Dès la construction, un comité pour l’architecture et les œuvres d’art est mis en place pour sélectionner les artistes qui décoreront le bâtiment. Ce sont surtout des artistes européens : Picasso, tout d’abord, dont le Guernica symbolise l’engagement de l’art contre la guerre, mais aussi Brassaï, Miró, Henry Moore, Jean Arp, etc. Les œuvres illustrent en bonne part le projet de l’institution. Étude pour peigne du vent VI, du sculpteur basque Eduardo Chillida incarne ses pensées utopistes d’un monde en paix. Silhouette au repos, du sculpteur britannique Henry Moore, évoque l’archétype d’une terre-mère fertile et paisible. L’architecte Bernard Zehrfuss les fait placer à des emplacements stratégiques du complexe : la Chute d’Icare de Picasso (initialement appelée Lutte du bien et du mal) est placée à l’entrée de la salle des conférences, tout comme une tapisserie de Le Corbusier ; le Mur du soleil de Miró est installé en extérieur, devant la salle des pas perdus. Image du caractère initialement très euro-centrique de l’institution, cette prédominance des artistes européens est peu à peu remise en cause par les commandes et les dons d’artistes du reste du monde : le Chilien Roberto Matta, le Mexicain Rufino Tamayo ou le sculpteur américain Alexander Calder. L’Unesco acquiert au fil des ans de nombreuses autres œuvres d’art, souvent offertes par des États membres en gage de leur contribution à la paix par les arts.

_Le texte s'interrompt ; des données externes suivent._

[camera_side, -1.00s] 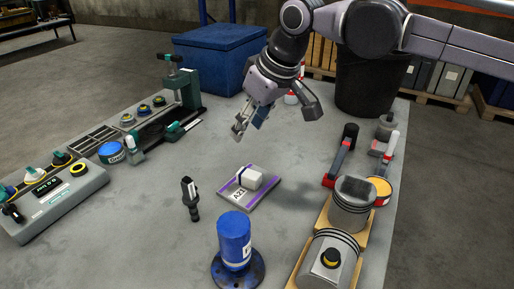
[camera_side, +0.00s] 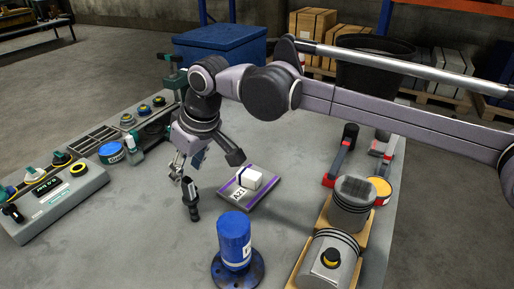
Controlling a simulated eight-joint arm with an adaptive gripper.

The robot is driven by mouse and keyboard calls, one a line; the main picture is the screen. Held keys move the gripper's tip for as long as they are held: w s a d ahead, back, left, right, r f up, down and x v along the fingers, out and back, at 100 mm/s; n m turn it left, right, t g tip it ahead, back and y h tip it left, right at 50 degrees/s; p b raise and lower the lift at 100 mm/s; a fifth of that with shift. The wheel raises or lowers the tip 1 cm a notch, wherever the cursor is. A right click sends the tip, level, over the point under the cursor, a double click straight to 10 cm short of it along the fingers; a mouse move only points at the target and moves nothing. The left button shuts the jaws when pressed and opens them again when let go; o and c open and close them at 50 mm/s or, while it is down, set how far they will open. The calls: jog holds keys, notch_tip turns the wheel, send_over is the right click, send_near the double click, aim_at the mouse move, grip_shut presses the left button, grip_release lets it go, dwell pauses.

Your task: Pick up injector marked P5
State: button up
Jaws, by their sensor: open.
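A dark, slim injector-like part (camera_side: 190,198) stands upright on the grey table, left of a purple-edged tray. I cannot read a P5 mark on it. My gripper (camera_side: 184,172) is open, its fingers pointing down just above and behind the top of this part. From this view I cannot tell whether the fingers touch it or reach around it.
A tray labelled A23 (camera_side: 236,203) with a white block lies close on the right. A blue cylinder on a flange (camera_side: 235,243) stands in front. Pistons (camera_side: 350,203) are at right. A grey control box (camera_side: 52,200) and test bench are at left.

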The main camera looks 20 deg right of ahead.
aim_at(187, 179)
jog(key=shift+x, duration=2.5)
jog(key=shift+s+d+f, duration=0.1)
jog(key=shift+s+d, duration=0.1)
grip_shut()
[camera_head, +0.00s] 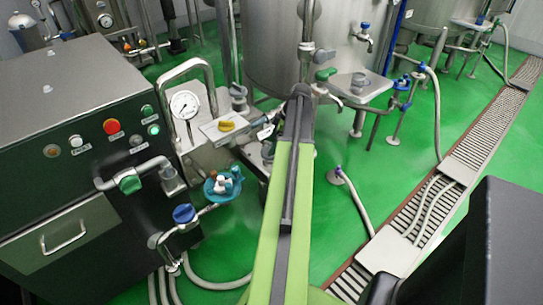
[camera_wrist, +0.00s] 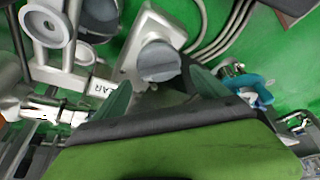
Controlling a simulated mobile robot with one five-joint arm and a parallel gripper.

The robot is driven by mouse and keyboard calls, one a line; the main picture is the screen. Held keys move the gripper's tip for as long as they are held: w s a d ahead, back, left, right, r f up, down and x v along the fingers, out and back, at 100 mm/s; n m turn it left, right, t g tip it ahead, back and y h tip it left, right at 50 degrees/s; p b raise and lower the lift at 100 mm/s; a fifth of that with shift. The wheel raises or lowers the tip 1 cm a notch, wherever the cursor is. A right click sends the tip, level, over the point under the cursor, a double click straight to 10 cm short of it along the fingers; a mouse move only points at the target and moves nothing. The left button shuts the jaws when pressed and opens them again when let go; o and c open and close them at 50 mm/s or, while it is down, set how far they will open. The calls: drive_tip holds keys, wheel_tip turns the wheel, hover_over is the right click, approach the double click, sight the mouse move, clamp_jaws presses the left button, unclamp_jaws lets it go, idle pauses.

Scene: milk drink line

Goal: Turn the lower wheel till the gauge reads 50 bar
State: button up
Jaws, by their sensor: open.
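The round white gauge (camera_head: 184,105) stands on a panel at the right end of the dark cabinet in the head view. Its needle is too small to read. My gripper (camera_wrist: 160,79) is open in the wrist view, its two green fingers spread. A grey ridged knob (camera_wrist: 158,61) on a pale housing (camera_wrist: 150,28) shows between and just beyond the fingertips; contact is not clear. I cannot tell whether this knob is the lower wheel. In the head view my arm hides what is behind it, and my fingers do not show.
A steel tank (camera_head: 270,50) stands behind. Green floor (camera_head: 345,228) is open to the right, before a drain grate (camera_head: 490,130).

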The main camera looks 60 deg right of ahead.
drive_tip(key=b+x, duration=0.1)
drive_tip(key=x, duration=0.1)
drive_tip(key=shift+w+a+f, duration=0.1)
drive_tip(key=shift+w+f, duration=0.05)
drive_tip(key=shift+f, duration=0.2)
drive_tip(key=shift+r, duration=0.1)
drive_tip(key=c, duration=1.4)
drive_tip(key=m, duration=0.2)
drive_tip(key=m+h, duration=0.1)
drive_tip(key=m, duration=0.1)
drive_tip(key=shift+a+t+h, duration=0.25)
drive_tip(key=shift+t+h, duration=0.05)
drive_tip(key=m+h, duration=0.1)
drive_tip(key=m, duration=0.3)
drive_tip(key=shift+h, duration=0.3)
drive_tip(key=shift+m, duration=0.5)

Avec ses bâtiments programmatiques et ses sept-cents œuvres d’art, le siège de l’Unesco met ainsi en acte son projet de faire collaborer les puissances européennes, hier ennemies, pour construire un nouveau monde de paix par l’art et la culture. Si le choix du modernisme incarne la volonté d’aller vers ce nouveau monde de paix, l’architecture inclut aussi des références au patrimoine de ses membres – d’abord européens (portique et patio romains, puis jardin japonais, etc.). Cet idéal dicte les aménagements intérieurs qui le mettent en scène concrètement. Le complexe et ses œuvres d’art révèlent ainsi l’histoire de l’institution, qui se donne pour mission de préserver le patrimoine du monde entier – et dont la liste du patrimoine mondial, créée en 1972, devient le fer de lance.